Because the cash machine around the corner was out of order, and I’d spent most of my cash at the Brimfield Fair on a really interesting, really cool Roseville pottery vase –and the rest of my cash on light bulbs at the hardware store – I had to go out anyway.
Because the BofA in Back Bay is pretty much the same distance as the BofA on Cambridge Street, I decided to fetch my cash from the BofA on Boylston Street.
Because the Boston Public Garden is quite literally my front yard, and it’s such a pleasant way to cut over to Boylston Street, I was going to be going that way anyway.
And because it was the 15th Anniversary of September 11, I decided I’d follow the path that takes you by Boston’s 9/11 Memorial.
Boston wasn’t the target, but the weapons used for the Twin Tower attacks were planes that took off from Logan, so most of the people on those planes were locals. And Boston being Boston, if you didn’t know someone on either of those planes, you knew someone who knew someone. I know that I did. (Plus the company I worked for at the time had a NOC – network operations center – near the top of one of the towers, and a few fellow employees were killed there. I didn’t know any of them, but I knew a couple of the guys who were on the phone with them when the tower collapsed. They had been told that they were going to be helicoptered to safety from the roof, so they died with some hope, not just stark fear.)
I’d been on one of those flights – the American Airlines morning flight to LA – a couple of times over the years.
And I’d flown out of Logan on September 10th, heading to Orlando, but out of Logan. I’d also flown in and out of Logan over the weekend, having gone to Chicago for my Aunt Kay’s wedding.
So, what if, what if…
And, so, yeah, those attacks were personal. But that’s personal with a small p, not a capital P. Not my loss. Not my grief. Other than loss and grief in a general sense, and for country. (Like pretty much everyone else on the face of the earth, I’ve got my own capital P Personal loss and grief, thanks. Just nothing to do with 9/11.)
Yesterday morning, there was a ceremony for the families of those who died, so the 9-11Memorial was decorated. There were a dozen or so people there when I stopped by, early afternoon.
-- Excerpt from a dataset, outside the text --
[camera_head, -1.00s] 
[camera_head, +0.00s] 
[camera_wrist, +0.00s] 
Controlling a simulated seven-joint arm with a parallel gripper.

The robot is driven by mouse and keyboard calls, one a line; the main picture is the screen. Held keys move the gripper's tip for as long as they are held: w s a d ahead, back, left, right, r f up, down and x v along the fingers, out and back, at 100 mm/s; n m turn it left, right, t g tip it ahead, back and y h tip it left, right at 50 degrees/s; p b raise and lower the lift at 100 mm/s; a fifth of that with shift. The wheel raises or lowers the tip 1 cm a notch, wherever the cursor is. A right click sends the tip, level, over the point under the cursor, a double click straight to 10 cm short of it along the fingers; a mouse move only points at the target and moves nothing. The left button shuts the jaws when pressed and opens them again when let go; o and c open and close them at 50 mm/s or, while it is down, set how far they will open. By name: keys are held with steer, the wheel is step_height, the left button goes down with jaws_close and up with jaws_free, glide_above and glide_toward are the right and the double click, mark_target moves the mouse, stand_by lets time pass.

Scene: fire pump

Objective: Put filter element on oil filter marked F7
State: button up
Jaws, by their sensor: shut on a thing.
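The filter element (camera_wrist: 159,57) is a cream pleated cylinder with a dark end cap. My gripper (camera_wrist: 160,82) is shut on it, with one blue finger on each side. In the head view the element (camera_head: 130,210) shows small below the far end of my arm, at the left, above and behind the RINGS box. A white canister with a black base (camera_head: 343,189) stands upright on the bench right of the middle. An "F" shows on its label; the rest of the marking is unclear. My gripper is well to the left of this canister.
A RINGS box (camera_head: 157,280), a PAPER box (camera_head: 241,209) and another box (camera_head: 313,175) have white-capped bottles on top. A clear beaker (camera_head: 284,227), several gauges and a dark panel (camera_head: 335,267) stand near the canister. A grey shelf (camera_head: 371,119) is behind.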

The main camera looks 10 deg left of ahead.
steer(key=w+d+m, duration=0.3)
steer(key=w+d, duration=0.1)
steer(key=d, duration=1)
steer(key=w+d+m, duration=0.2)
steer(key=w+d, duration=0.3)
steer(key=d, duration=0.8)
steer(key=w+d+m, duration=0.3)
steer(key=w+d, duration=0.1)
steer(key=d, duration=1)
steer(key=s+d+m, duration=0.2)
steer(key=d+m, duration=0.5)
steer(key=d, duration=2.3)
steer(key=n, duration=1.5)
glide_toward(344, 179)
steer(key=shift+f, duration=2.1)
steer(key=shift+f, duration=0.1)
In the distance, I could hear bagpipers. (I passed them later. The Fire Department was having some sort of commemoration for all those NYFD firefighters who were killed.)
Not my loss. Not my grief. There’s no one who died that day who I miss. For those who can’t say the same, I wonder if it’s “better” to have lost a loved on in such a big and public way than it is to go through the private losses and griefs that most of us endure during our lives. Although I have never lost anyone I cared about in such a sudden and violent way, I do believe that it’s easier in general to cope with a death if there’s been some time to prepare for it. In any case, so many of those who died on 9/11 were still so young. I read somewhere that the average in NYC was only 40. Whether sudden or prepared for, young is worse than old. No denying that.
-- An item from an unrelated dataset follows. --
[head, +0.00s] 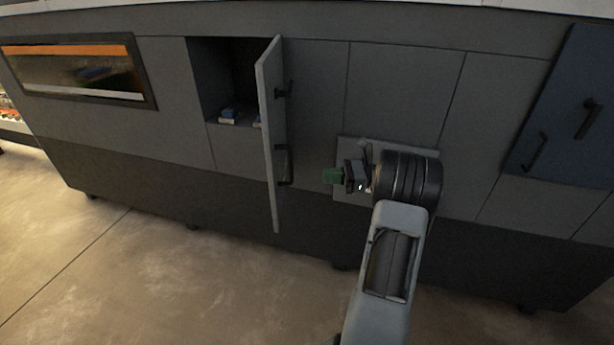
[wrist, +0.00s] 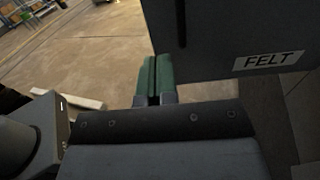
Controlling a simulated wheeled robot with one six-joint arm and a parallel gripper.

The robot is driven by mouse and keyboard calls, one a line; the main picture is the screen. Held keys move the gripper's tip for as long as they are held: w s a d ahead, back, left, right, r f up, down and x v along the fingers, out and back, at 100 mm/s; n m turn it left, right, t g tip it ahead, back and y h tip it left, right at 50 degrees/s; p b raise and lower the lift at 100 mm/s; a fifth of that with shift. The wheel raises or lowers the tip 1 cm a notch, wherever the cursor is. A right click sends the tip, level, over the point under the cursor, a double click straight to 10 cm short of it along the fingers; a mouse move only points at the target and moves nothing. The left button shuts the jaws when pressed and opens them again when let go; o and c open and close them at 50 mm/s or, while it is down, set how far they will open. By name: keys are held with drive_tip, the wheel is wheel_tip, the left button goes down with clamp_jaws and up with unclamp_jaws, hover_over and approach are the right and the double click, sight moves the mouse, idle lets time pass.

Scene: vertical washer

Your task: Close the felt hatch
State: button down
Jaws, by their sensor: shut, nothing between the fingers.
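The felt hatch (head: 270,135) is a grey door that stands swung open, sticking out from the machine front, with dark handles on its right face. Behind it is an open compartment (head: 228,75) with small blue and white items inside. In the wrist view the hatch panel (wrist: 225,35) fills the upper right, with a label (wrist: 273,61) reading FELT. My gripper (head: 330,175) has green fingertips and is to the right of the hatch, apart from it in the head view. In the wrist view the green fingers (wrist: 154,80) are together and empty, near the panel's lower left edge.
The grey machine front (head: 400,90) runs across the head view. A window with an orange strip (head: 80,70) is at the left. A dark blue panel with handles (head: 570,110) is at the right. The floor (head: 130,270) in front is clear.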

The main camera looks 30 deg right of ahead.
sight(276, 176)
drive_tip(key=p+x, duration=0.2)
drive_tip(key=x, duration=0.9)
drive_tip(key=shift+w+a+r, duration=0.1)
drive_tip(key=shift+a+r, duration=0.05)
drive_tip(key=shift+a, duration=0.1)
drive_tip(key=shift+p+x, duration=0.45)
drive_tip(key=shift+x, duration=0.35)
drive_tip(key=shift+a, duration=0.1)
Anyway, I was happy to give my small witness, to acknowledge 9/11. This is Boston. You know someone who knew someone.
Much has changed since 9/11 – in The World, and in my world. Some for the better. Most, alas…
One thing that hasn’t improved is the crassness of marketers.
Some knuckleheads in a mattress store in Texas thought it was a good idea to have a twin tower of mattresses sale, complete with towers of mattresses that someone knocked over. (Really?) And in a Florida Walmart, some knuckleheads put together a Coke display, with cartons of Coke Zero stacked to resemble the World Trade Center. (From Ground Zero to Coke Zero…)
Another thing that hasn’t improved is the crassness of some people.
And this year’s award goes to the bachelor party bros who brought a blowup sex doll to the 9/11 Memorial and take some selfies with it. (Yuck…) Turns out, they were Brits. But they were also Wall Streeters. No surprise there. It could have been worse, I suppose. They could have done some dwarf-tossing while they were at it. Or been doing jello shots off the belly of the sex doll.
There’s not a ton of stuff that I hold sacred, not a ton of stuff that I don’t think you can make fun of. But seriously, bachelor party folks, are you not aware that, given how few bodies were recovered, the 9/11 Memorial is something of a graveyard. Especially in the minds of those whose loved ones’ bodies were never found. Selfies are one thing. But the blowup doll? Why don’t you all just go and brexit yourselves?